Mark called to say that he’d read in the local paper about a brand new event –
The Highlands Sky 40 Mile Trail Run – at a place where they skied in the winter, and resorted in the fall: Canaan Valley. I had visions of wandering lost for 40 years, trying desperately to reach the promised land of a finish line 40 miles away. Until I learned that in West Virginia, Canaan rhymes with inane. If you rent a big house, I told my brother, we could all go up and I could run the race. (This is the same brother who, when I told him that I had bought a black leather jacket and needed a motorcycle to accessorize it, ha ha, got me a Honda Rebel 150cc.) Within a nanosecond, Mark had rented a big house and I was compelled to enter a race longer than I had ever run.
My sister-in-law comes from hardy Virginia stock. Her family history is straight Southern Gothic. One day I will write a novel about them and no one will believe it is anything other than fiction. The four sisters, three of whom now live in Charleston, are close and tolerant. Except that they do not tolerate whining, from each other or from others. When we decided that my brother, his eight-months pregnant wife, two sisters, one five-year-old child, my 16-year-old dog Hannah and her two canine cousins would accompany me to this race, they said I would be allowed an hour of whining, no more. The quarters were too close, the drive too long. I was lucky to get an hour, they said.
But, but, but, I said. I’ve never run that far. I don’t know if I can do it. It’s up a mountain and back down. It’s the first year of the race – things always go wrong the first year. I could get lost. I often get lost. It’s desolate and deserted up there. There are no previous times to try to gauge how long it will take. It could be wet. It could be cold. I will fall. (I always fall.) There might not be enough – or the right kind of – food at the aid stations. I haven’t trained enough. I’m scared.

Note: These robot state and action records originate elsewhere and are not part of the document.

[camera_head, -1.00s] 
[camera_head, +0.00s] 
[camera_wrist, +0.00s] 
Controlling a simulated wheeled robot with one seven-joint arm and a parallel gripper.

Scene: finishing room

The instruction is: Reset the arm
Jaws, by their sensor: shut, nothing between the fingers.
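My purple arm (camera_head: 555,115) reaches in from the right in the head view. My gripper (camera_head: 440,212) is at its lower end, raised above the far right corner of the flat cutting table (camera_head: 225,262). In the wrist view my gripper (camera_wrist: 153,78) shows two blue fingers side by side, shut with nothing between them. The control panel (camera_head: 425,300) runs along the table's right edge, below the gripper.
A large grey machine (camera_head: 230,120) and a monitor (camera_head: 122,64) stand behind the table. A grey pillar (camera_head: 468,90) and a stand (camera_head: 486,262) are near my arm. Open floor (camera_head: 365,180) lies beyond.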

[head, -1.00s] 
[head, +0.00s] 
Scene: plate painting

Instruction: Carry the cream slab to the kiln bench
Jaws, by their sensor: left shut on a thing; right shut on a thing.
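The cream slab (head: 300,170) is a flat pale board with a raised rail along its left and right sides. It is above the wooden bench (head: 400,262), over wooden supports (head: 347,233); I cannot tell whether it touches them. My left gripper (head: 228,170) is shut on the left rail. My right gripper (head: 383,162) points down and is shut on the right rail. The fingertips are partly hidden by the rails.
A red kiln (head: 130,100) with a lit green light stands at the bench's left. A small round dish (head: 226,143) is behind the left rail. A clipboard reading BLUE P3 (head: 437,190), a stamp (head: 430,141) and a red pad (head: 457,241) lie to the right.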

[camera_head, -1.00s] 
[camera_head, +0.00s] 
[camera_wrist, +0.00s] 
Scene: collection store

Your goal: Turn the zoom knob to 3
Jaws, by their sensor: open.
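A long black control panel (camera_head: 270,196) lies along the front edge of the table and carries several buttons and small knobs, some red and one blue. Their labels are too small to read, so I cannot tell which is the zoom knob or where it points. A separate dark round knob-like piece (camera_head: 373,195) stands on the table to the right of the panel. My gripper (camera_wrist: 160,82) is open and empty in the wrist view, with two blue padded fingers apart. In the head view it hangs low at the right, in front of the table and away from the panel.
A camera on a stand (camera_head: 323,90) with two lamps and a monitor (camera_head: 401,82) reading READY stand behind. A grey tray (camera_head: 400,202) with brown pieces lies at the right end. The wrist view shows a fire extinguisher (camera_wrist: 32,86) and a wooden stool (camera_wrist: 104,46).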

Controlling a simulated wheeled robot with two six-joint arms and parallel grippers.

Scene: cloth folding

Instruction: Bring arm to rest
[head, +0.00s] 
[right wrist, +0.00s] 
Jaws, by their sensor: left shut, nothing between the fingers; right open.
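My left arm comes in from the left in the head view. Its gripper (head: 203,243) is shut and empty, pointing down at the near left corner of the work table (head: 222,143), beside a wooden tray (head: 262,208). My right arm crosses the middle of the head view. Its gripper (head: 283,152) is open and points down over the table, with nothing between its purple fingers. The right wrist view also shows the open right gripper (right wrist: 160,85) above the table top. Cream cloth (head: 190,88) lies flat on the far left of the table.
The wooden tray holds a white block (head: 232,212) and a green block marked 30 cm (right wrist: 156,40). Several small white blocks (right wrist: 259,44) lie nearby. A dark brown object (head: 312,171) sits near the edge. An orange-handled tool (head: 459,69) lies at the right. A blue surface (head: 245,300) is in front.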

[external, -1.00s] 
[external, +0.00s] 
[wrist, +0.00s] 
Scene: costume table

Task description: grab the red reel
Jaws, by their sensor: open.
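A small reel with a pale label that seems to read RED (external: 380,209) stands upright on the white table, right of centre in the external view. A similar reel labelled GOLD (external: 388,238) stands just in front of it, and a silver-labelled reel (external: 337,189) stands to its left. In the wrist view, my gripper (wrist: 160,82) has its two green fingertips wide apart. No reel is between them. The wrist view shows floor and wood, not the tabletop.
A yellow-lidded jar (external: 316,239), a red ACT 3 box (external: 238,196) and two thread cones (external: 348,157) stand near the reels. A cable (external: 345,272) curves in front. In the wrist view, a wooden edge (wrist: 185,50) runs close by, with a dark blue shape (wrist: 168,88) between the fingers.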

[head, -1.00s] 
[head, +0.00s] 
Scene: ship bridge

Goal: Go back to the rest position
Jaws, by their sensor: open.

You have 47 minutes of whining left, they said.
After the race briefing I thought I was going to have to plead for more time. Dan Lehmann, the race director, casually mentioned that there were cables across some of the stream crossings. He emphasized the rockiness of the course. He noted that it had been a rainy spring and that the peat moss sods were, well, sodden. The weather up there, a freak of nature kind of place, atypically bare and barren for lush West Virginia, was highly changeable. It could be cold. Windy. You will get muddy, he said. There’s a hose at the finish, he said.
I do not like stream crossings. I do not like being cold. I do not like losing my shoes in the mud. I particularly do not like point-to-point races. Except, of course, for the Boston marathon. As in Boston, we loaded buses. At Highlands Sky we loaded at 5:00 am to get to the start. We drove until it was light, and then, as in Boston, waited in line for the porta-potties. At 6:00 am, Dan said, not terribly loudly, “Okay, go ahead, have fun,” and we went ahead.
In the first few miles, I started a conversation with a guy my lawyer brother had pointed out. He does constitutional law, Mark said. I trotted up and asked the long-haired young man what kind of constitutional law issues arose in Charleston, West Virginia. Lots, it turned out. A number of us listened while making the first big climb. Con Law Man talked about defending a student who wanted to start an Anarchy Club in a local high school (the irony of forming an anarchy club seemed to get lost somehow), defending the KKK, and suing the state legislature. We joked that the state prosecutor was being prosecuted for sexual harassment (“It’s just how we talk to each other in this office,” was his defense), and that the governor’s love-letter emails to his mistress had recently been published in the newspaper. What kind of a state is this, I asked? One like any other, Con Law Man said. I guess. Then, as usual in ultras, talk turned to other races, other towns. As we climbed higher, we spoke less and spaced out.
After a long, steep, rocky downhill, a woman I’d passed caught up and commended me on my downhill running. Short legs and stupidity, I said, go a long way. I asked about her running history and she told me that she’d run five 100 mile races, winning or coming in second. I apologized for not recognizing her name. Most people know my name, she said, because of last year’s Vermont 100 mile race. Michele Burr told me that she’d finished the race and promptly went into a coma for five days, suffering from hyponatremia. I thought about drinking less water and trying to eat more salt after that.
We were running in creek beds, through water and on jagged rocks. The first half was billed as the hard part; after mile 19 or so, it was supposed to be easy. Maybe, if running 7.3 miles on a straight dirt road, where all you see stretching ahead is uphill miles and ant-sized fellow runners, can be considered easy. Maybe, if running for hours through bogs of standing water and knee-deep, shoe-sucking mud can be considered easy. Maybe, if climbing to the top of the world on rocks as big as your head and being buffeted by a strong wind can be considered easy. Maybe, if you don’t think running 40 miles is hard.
I crossed the line. That was hard, I said to Dan. I was smiling. It was hard. He said I looked fresh, happy. I was happy. How could I not be happy? The course was so well marked that even I would have had to work to get lost. The aid stations were not only well stocked, but well staffed. The volunteers were personal pit-crew for each runner, suggesting things that you didn’t even know you wanted until they offered. The course was not only beautiful, but varied; something for everyone to love, and very little not to like (though the 7.3 miles of road was less than lovable).
That night, soaking in the hot tub, the sisters said I had a lot of whining time left. I should feel free to let loose. But I could produce no whines, just kept smiling, feeling fortunate to be able to do something so wonderful, surrounded and supported by friends and family. It’s hard to whine once you’ve arrived in the land of milk and honey.